Worse was to follow in the evening, when EFL chief executive David Baldwin announced his intention to step down. An official EFL announcement insisted: “Today’s announcement is not linked to ‘Project Big Picture’ and the decision was taken prior to details of the proposals being made public over the weekend.”
But the timing could not have been worse for Parry as the more considered criticism of the plan began to form a coherent counter-argument.
Aside for the instinctive concern about handing the future of the game to such a small number of self-interested parties, the practicalities of what the Big Picture proposals were slowly being worked through.
For a start, the Premier League are adamant that the £250m rescue package for the EFL and the £100m promised to the FA would have to be borrowed. They can hardly take any other stance when they are currently lobbying the government for help.
Yesterday, details of an additional infrastructure funds to help build stadiums emerged – with Tottenham able to claim £125m retrospectively for the new White Hart Lane offered up by way of illustration.

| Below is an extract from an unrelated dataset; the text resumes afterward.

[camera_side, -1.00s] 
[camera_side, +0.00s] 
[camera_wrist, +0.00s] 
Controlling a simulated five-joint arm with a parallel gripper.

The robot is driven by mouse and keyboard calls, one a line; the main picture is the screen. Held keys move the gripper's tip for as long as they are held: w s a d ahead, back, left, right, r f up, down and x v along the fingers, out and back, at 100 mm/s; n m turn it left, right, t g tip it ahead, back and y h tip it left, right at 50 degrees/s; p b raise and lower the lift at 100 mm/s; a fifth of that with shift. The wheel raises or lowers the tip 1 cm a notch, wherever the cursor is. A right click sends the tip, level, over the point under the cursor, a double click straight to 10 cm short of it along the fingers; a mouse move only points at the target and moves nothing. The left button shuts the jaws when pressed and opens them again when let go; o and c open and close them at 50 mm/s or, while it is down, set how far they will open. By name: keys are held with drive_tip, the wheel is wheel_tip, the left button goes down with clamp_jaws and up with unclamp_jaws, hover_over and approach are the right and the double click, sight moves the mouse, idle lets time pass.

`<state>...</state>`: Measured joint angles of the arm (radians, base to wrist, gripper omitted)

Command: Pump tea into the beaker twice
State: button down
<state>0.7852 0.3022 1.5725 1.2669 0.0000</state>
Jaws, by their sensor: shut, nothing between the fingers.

But a vote of the Big Six could end that windfall at any moment. Currently, the gap in prize money between top and bottom clubs is in the ratio of just 1.7 to 1. Under the new proposals, the top club will take home four times the amount the bottom club earns.
Furthermore, merit payments will be determined over the average performance from the previous three seasons – protecting big clubs against blips and making newly-promoted clubs wait three seasons before getting their full recognition.
Enforced salary caps will make the leap even greater for newly-promoted teams trying to take a Championship squad into the top flight and if there is anything that does not suit the very biggest clubs in the land, they can just sort it out with a simple six-way vote.